## begin
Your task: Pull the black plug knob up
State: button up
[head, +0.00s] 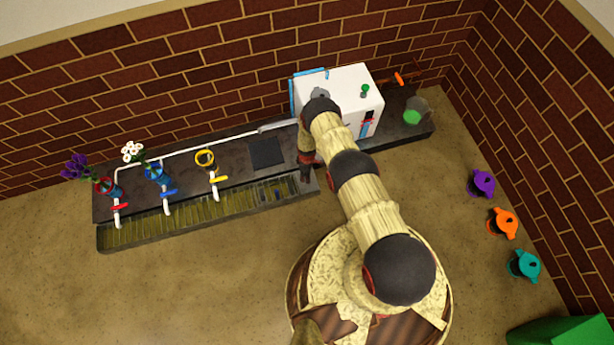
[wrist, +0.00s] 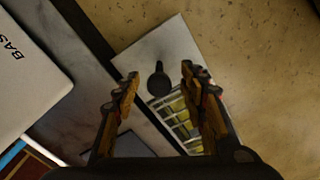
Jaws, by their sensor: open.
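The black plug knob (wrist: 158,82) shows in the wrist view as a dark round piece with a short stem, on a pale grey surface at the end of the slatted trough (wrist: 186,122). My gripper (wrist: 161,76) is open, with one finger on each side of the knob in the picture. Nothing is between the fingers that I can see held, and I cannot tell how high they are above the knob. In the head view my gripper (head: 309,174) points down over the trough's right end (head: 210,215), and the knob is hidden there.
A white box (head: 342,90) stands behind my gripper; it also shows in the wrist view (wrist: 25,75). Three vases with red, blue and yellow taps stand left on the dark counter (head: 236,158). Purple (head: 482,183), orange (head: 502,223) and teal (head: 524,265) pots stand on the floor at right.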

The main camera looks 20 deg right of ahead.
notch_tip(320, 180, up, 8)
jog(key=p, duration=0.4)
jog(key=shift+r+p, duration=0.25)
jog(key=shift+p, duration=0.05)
## end
- [Goal]:
Leave out every picture and write out exactly the lines running from the line containing "[head, +0.00s]" to the end of the listing above.

- [Answer for this exercise]:
[head, +0.00s] 
[wrist, +0.00s] 
Jaws, by their sensor: open.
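The black plug knob (wrist: 158,82) shows in the wrist view as a dark round piece with a short stem, on a pale grey surface at the end of the slatted trough (wrist: 186,122). My gripper (wrist: 161,76) is open, with one finger on each side of the knob in the picture. Nothing is between the fingers that I can see held, and I cannot tell how high they are above the knob. In the head view my gripper (head: 309,174) points down over the trough's right end (head: 210,215), and the knob is hidden there.
A white box (head: 342,90) stands behind my gripper; it also shows in the wrist view (wrist: 25,75). Three vases with red, blue and yellow taps stand left on the dark counter (head: 236,158). Purple (head: 482,183), orange (head: 502,223) and teal (head: 524,265) pots stand on the floor at right.

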The main camera looks 20 deg right of ahead.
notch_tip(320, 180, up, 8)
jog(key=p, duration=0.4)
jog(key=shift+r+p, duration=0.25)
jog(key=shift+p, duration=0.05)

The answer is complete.